A lot of West Oakland’s newest residents are white. Blame San Francisco rents — the highest in the nation. But on this side of the Bay, at least on Mead Avenue, being a landlord means doing more than just profiting from geography.

“So yeah we’re just setting up cameras, and uh, putting up four here. We already put four down the street,” says Alongi.  

Mired in snaking black cords, Alongi configures surveillance cameras on a nearby house.

“It prevents people from shooting up cars, and freestyle driving down the street and from dealing drugs, doing violent crime. It’s a very big deterrent to have the cameras out,” he says.
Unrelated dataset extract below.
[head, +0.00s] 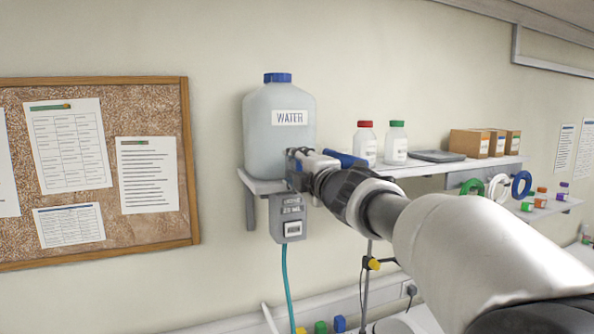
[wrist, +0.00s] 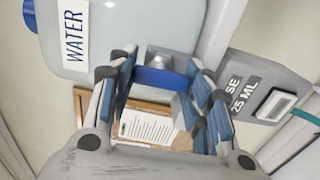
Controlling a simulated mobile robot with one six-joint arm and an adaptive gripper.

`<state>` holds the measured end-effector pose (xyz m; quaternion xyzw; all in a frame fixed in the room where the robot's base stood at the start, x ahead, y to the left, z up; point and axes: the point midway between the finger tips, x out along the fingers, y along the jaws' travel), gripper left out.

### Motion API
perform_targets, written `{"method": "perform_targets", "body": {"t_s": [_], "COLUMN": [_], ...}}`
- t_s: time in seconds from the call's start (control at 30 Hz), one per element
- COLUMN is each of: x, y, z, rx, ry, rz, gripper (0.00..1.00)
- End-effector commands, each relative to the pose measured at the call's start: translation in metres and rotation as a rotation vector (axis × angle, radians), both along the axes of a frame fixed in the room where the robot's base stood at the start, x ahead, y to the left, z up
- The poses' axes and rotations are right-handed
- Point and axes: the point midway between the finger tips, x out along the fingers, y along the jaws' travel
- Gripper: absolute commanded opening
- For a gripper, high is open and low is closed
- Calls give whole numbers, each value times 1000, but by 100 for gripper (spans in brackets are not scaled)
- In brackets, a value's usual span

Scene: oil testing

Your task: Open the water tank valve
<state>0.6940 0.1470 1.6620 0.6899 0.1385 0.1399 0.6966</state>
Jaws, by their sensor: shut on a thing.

The cameras aren’t just an investment in his property. They’re an investment in the block. It’s the same with the street trees he helped plant. They’re skinny, delicate things now, but if they survive and grow, Alongi says they’ll improve Mead Avenue. Alex Miller-Cole thinks so, too.

“I just became a citizen May 5th of this year. I intend to live and die here. So I’m very interested that this whole place gets better,” says Miller-Cole.
 
Miller-Cole owns six houses in West Oakland, including 861 to 865 Mead, the yellow four-plex across the street from Alongi’s.

“We completely gutted the place down to the studs. And yet we bought this four-unit building for 175,000, that means nothing per unit. You couldn’t possibly build it for what it cost,” says Miller-Cole.

Now he charges $1,500 a month for each of the four units. It’s good money, considering the neighborhood’s reputation.

“At one time, this one block long, was the worst block in Oakland, Calif. There was a whole lot of killing on this block, back in the day,” says Leroy Stanfield, who owns 825 Mead Avenue, a single-story Victorian with Chinese flairs.

Stanfield’s house was worth $500,000 at the top of market. Now it’s down to about half that.

“But I think the property is going to go back up within the next five years. Because the neighborhood is becoming pretty clean, whole lot cleaner than what it used to be,” says Stanfield.
 
For a couple years that seemed to be the case. Then, a few days after Christmas, two men were murdered on the corner by the liquor store. For landlord Jeff Crear, it’s the reason he keeps his properties on and near Mead Avenue empty.

“Part of the reason I board up buildings is to make a point. Look, I will sacrifice financially to get across a point that I’m only interested in the right type of tenants,” says Crear.
 
Crear’s been on Mead three decades. He boarded up 815 Mead about 10 years ago, after he evicted the last tenants. They were hard drug users. The kind of tenants Crear worries the block attracts. But now, the street boasts a school board member, graduate students, baristas. All kinds of people want to live here.

“There’s constantly people attempting to buy the building,” says Crear.

Mead Avenue might be turning a corner. But Crear’s still worried about the corner, the one outside the liquor store, where people are still getting shot. So for now, he’s not selling. And he’s not renting it out either. It’s the last empty property on the block.